From the listing below, copy every line with the word "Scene".

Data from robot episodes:
■ ■ ■ ■ ■
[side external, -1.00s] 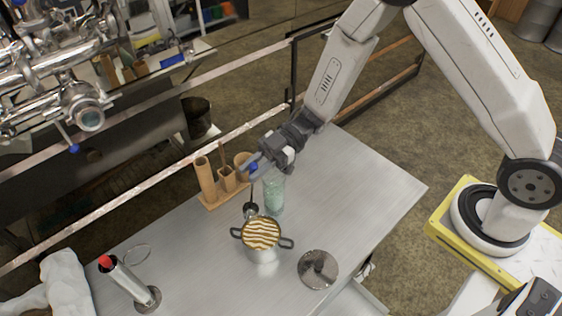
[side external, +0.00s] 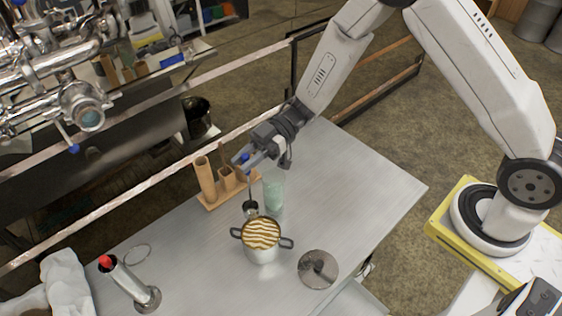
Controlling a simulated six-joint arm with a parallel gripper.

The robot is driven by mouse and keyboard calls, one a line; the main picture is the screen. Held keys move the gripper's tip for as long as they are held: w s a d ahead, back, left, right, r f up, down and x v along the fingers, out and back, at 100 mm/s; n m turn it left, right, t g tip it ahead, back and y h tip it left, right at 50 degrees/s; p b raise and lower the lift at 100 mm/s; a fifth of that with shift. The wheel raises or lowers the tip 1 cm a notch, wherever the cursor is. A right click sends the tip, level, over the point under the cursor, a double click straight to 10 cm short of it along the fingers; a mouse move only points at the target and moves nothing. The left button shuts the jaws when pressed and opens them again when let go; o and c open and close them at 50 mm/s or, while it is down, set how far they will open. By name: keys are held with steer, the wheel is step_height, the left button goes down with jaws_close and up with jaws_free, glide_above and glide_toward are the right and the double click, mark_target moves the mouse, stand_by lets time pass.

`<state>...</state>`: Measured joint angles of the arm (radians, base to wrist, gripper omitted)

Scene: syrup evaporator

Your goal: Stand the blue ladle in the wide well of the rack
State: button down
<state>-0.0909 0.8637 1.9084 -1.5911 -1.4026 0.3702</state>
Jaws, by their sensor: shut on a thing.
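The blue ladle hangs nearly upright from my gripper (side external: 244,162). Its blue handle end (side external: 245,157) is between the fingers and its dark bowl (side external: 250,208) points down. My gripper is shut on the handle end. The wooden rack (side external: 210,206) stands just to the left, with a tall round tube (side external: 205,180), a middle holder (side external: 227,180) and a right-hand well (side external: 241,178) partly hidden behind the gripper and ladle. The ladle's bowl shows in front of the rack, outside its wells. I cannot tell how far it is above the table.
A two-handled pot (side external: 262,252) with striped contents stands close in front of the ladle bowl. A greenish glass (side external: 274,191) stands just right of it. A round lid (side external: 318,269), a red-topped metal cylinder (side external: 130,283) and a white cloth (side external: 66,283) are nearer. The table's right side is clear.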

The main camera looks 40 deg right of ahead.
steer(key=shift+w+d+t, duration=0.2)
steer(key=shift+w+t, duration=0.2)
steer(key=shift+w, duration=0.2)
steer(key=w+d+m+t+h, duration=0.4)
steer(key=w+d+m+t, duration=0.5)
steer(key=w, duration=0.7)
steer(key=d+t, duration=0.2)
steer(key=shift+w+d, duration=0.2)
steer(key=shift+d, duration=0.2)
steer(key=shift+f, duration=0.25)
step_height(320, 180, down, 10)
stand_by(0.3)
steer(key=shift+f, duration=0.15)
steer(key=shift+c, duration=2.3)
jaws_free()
■ ■ ■ ■ ■
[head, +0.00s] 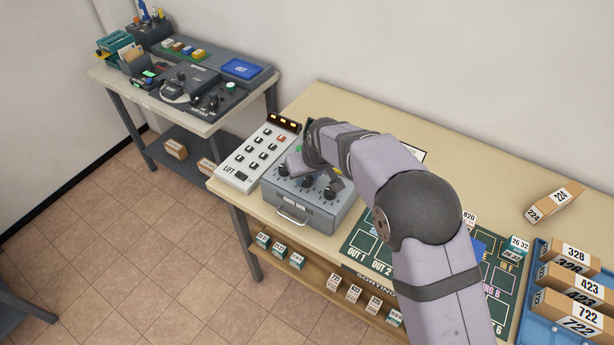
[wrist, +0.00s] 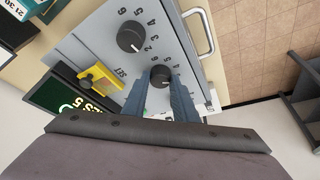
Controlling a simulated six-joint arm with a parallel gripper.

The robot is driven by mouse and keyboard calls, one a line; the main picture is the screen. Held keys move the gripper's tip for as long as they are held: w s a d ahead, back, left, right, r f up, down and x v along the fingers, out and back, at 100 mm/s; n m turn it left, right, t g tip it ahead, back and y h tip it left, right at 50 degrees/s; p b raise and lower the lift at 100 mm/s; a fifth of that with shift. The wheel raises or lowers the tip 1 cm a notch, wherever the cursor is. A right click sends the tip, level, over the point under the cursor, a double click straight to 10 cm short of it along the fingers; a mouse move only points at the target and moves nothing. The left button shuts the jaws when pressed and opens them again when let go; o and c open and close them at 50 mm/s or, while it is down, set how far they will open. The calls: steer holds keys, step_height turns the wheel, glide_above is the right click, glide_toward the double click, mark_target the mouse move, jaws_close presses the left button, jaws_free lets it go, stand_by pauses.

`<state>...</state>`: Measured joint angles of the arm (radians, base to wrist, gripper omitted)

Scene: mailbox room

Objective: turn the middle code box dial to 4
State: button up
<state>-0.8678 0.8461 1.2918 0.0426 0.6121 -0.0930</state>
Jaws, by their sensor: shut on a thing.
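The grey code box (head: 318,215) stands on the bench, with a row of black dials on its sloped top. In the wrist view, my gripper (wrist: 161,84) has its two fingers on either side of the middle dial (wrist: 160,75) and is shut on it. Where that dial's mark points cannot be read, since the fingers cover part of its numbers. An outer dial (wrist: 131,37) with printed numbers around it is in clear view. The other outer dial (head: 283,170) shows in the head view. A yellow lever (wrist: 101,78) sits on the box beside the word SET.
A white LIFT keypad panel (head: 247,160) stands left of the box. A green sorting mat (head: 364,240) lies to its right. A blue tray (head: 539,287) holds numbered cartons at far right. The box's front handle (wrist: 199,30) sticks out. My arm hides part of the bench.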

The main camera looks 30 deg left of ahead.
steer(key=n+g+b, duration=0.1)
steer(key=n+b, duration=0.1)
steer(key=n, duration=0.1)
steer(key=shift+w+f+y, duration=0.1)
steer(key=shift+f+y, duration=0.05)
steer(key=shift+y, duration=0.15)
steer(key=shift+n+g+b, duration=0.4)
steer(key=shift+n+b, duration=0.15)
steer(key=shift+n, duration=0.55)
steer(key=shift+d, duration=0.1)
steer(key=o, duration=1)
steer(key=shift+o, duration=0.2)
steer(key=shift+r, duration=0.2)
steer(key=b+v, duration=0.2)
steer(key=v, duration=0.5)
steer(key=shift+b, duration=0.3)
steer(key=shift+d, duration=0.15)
■ ■ ■ ■ ■
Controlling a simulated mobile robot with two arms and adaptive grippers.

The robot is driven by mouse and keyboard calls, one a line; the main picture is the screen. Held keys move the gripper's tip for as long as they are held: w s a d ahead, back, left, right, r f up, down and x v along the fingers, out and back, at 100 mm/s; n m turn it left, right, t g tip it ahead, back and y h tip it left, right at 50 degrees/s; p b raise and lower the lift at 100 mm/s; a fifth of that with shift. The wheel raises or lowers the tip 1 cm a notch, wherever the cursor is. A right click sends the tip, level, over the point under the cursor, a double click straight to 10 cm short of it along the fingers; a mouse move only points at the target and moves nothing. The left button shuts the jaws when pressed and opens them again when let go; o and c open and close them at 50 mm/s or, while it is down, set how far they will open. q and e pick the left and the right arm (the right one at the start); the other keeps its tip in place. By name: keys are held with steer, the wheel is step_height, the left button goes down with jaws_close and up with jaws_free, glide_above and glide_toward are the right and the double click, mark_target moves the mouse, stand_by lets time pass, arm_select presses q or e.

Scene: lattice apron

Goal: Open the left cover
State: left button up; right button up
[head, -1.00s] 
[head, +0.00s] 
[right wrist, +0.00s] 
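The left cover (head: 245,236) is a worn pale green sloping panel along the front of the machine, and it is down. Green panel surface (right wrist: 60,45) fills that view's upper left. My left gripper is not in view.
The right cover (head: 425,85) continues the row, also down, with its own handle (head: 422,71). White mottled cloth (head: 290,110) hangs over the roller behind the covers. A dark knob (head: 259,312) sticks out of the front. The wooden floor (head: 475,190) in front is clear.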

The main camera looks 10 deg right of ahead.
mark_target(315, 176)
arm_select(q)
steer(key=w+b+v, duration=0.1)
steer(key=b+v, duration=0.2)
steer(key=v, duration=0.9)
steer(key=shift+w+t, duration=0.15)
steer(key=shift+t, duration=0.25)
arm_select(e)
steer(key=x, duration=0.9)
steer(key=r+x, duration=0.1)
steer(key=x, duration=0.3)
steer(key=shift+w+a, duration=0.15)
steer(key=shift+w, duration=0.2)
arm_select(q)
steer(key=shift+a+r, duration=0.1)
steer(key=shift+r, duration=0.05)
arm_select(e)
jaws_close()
■ ■ ■ ■ ■
**CORRECT RESULT**.
Scene: syrup evaporator
Scene: mailbox room
Scene: lattice apron

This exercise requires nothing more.